■ **Given information**
_____
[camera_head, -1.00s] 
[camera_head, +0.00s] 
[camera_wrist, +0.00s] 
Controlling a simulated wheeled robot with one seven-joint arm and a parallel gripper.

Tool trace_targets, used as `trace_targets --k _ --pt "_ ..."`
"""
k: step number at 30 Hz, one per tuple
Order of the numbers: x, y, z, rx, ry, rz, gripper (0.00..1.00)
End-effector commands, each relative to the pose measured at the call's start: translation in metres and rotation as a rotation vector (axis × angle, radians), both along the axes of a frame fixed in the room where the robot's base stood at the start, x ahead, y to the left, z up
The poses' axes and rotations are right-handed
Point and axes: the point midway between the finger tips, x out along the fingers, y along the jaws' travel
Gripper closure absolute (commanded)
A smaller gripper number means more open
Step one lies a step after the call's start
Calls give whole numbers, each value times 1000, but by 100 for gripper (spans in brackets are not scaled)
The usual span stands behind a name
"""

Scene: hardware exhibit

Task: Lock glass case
_____
■ **What you should do**
Only the lines from the one containing "Gripper closure absolute (commanded)" through the end of the material should be reproduced, exactly, with both ends included.

■ **Task solution**
Gripper closure absolute (commanded)
A smaller gripper number means more open
Step one lies a step after the call's start
Calls give whole numbers, each value times 1000, but by 100 for gripper (spans in brackets are not scaled)
The usual span stands behind a name
"""

Scene: hardware exhibit

Task: Lock glass case

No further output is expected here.